▶ **TASK DESCRIPTION**:
Below are the records. List every line holding the word "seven".

Rows from a robot dataset
* * * * * * * * *

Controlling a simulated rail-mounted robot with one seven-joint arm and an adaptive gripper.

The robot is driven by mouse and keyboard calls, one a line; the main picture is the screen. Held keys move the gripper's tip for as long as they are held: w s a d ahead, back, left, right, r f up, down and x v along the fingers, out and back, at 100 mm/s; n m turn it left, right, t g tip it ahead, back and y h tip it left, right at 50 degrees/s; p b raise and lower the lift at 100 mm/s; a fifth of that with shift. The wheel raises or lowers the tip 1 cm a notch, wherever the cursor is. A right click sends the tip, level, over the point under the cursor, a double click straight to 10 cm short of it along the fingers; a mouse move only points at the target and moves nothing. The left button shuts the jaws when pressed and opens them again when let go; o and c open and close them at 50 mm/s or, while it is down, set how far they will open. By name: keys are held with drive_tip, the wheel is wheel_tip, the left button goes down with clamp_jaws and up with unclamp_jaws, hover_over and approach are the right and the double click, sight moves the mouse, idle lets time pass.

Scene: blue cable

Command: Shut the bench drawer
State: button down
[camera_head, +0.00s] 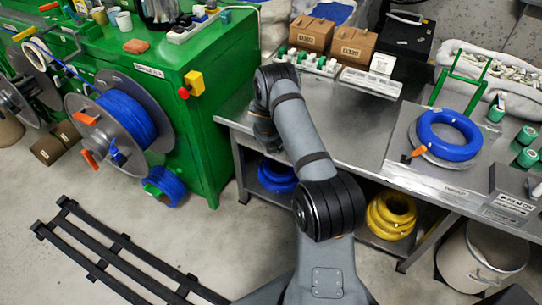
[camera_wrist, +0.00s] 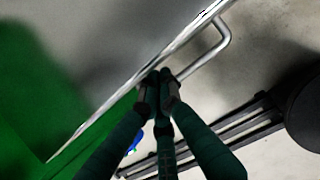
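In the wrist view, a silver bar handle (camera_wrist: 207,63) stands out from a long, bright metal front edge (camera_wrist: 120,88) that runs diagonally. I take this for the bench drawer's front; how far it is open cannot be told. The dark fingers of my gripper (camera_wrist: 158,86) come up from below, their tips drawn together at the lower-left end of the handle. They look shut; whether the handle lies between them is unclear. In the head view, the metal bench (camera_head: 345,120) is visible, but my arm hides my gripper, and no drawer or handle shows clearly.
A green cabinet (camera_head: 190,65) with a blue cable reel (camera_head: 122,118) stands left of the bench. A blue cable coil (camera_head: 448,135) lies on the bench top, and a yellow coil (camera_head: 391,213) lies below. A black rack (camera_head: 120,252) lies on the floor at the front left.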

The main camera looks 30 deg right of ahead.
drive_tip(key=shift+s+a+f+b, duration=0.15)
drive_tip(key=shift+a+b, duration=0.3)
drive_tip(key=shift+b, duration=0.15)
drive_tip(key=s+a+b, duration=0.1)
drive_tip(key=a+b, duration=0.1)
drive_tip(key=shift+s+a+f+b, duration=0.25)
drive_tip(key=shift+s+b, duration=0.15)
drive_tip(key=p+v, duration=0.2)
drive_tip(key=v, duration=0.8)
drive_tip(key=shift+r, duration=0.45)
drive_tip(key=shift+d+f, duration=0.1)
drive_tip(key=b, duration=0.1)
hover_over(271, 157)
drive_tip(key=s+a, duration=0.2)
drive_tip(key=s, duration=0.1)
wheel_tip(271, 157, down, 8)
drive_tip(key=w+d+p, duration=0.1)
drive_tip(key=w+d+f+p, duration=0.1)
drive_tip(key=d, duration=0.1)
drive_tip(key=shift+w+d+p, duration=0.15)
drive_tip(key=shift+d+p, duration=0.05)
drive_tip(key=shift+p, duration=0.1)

* * * * * * * * *

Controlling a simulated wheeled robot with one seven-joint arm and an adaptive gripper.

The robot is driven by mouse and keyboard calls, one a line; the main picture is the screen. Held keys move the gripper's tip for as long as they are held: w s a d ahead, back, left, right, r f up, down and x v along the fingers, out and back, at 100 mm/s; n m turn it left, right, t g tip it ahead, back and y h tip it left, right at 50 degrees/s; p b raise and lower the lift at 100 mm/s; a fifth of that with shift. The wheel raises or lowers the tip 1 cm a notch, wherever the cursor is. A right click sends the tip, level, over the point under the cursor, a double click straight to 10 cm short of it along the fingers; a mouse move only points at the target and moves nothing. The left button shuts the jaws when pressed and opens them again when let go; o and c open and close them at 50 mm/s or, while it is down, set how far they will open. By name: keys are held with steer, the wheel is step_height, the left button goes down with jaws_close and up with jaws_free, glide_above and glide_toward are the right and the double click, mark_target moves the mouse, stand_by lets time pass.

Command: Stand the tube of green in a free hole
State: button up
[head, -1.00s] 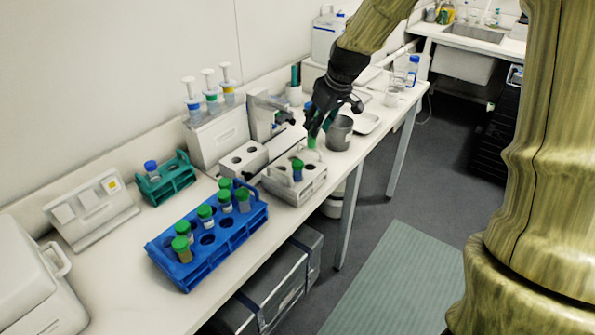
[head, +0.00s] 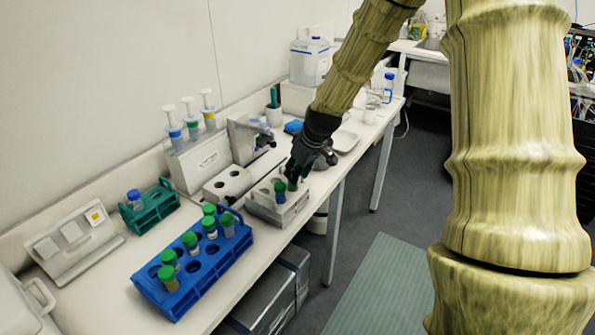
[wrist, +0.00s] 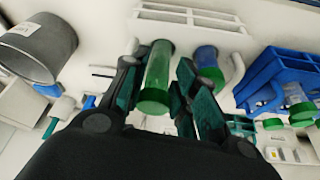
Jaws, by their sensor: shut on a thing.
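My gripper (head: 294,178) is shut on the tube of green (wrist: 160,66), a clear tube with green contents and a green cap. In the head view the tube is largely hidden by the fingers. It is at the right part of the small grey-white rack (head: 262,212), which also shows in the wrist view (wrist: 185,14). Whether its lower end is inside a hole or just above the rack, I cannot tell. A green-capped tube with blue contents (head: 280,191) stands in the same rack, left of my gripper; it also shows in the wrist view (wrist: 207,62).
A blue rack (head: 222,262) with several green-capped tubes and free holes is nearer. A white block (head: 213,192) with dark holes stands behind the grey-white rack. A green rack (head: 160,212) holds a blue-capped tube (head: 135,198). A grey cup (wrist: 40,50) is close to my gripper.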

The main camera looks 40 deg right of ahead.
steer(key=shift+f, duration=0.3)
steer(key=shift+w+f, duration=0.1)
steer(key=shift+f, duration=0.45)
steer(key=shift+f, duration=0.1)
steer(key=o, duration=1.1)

* * * * * * * * *

▶ **SOLUTION FOR THIS EXERCISE**:
Controlling a simulated rail-mounted robot with one seven-joint arm and an adaptive gripper.
Controlling a simulated wheeled robot with one seven-joint arm and an adaptive gripper.

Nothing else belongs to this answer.